* START Given entries *

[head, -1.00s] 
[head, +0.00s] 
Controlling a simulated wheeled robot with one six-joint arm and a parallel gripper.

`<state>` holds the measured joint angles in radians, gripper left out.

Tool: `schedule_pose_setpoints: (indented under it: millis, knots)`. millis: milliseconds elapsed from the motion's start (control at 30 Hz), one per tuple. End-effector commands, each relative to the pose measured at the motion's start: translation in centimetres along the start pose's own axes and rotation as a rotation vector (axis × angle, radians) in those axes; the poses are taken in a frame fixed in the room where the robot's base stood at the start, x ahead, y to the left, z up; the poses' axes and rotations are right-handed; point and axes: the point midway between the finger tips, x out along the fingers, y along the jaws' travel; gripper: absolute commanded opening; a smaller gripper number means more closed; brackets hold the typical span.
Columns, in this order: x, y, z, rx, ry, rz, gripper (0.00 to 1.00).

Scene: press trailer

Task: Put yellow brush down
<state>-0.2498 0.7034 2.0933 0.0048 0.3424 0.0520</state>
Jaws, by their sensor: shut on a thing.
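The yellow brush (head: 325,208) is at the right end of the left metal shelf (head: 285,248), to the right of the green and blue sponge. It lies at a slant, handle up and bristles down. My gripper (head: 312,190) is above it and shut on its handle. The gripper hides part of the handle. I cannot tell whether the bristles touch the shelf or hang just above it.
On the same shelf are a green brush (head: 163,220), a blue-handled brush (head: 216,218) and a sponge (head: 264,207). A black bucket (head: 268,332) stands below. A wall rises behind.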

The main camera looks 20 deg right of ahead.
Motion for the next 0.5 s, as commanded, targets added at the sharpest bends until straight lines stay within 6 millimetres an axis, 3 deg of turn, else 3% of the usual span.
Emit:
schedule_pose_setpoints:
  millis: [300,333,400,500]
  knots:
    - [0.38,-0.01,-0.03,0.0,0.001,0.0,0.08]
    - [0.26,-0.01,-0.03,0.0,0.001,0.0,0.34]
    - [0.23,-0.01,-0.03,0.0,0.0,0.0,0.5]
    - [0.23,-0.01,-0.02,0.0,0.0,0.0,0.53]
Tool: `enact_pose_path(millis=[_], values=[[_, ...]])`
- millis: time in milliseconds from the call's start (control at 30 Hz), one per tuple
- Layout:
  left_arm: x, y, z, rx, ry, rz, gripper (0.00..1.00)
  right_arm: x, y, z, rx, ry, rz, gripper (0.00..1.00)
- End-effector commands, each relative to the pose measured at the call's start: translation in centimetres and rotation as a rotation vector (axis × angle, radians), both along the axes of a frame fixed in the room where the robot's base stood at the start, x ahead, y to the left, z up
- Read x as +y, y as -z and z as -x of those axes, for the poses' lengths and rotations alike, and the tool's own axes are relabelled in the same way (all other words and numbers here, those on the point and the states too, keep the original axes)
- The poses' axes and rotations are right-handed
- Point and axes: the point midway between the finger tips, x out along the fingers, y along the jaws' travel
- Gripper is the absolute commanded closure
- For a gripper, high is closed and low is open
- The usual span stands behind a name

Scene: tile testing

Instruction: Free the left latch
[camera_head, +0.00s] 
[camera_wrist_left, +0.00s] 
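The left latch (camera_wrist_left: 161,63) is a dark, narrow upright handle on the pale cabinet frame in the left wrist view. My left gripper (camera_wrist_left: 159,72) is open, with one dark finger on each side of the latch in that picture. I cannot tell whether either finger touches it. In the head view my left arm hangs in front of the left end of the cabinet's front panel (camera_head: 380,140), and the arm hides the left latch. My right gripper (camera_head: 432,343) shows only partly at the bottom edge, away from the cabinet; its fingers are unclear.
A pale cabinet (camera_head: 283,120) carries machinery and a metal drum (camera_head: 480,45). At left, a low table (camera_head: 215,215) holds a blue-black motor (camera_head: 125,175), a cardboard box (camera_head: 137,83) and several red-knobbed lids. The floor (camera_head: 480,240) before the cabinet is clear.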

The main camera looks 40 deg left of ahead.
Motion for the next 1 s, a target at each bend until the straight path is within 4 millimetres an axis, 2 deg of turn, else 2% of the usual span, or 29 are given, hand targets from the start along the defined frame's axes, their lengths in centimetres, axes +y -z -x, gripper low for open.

* END Given entries *

▸ **Instructions to follow**
Pull every line containing the word "call" out of the material.

▸ **Correct response**
- millis: time in milliseconds from the call's start (control at 30 Hz), one per tuple
- End-effector commands, each relative to the pose measured at the call's start: translation in centimetres and rotation as a rotation vector (axis × angle, radians), both along the axes of a frame fixed in the room where the robot's base stood at the start, x ahead, y to the left, z up

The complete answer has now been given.